• Problem description: Extract everything from the first line through the line with "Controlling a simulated", both ends included, except for any pictures.

-- begin Recorded data --

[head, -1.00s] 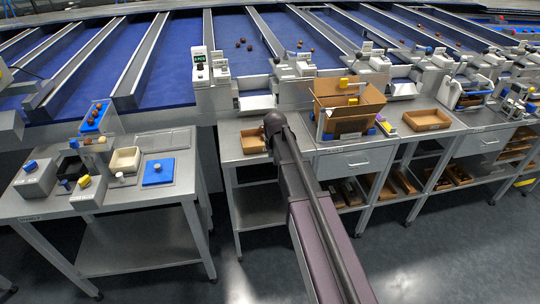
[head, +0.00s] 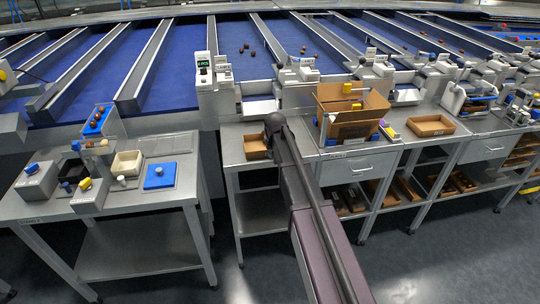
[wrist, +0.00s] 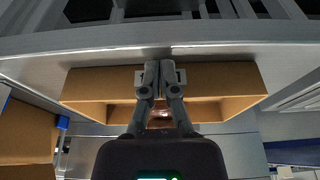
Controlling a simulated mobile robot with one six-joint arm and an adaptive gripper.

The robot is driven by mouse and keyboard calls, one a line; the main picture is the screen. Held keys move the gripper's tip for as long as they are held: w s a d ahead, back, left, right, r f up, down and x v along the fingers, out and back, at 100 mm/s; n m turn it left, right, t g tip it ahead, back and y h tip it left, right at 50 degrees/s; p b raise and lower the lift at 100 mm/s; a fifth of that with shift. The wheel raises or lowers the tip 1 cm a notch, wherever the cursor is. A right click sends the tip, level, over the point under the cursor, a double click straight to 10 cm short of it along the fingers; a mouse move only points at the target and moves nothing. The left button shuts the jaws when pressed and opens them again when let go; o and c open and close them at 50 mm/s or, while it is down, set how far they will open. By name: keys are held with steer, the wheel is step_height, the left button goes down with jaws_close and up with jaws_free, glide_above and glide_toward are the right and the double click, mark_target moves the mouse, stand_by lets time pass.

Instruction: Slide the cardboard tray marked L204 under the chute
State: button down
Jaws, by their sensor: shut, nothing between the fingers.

-- end Recorded data --

• Task output:
[head, -1.00s] 
[head, +0.00s] 
[wrist, +0.00s] 
Controlling a simulated mobile robot with one six-joint arm and an adaptive gripper.

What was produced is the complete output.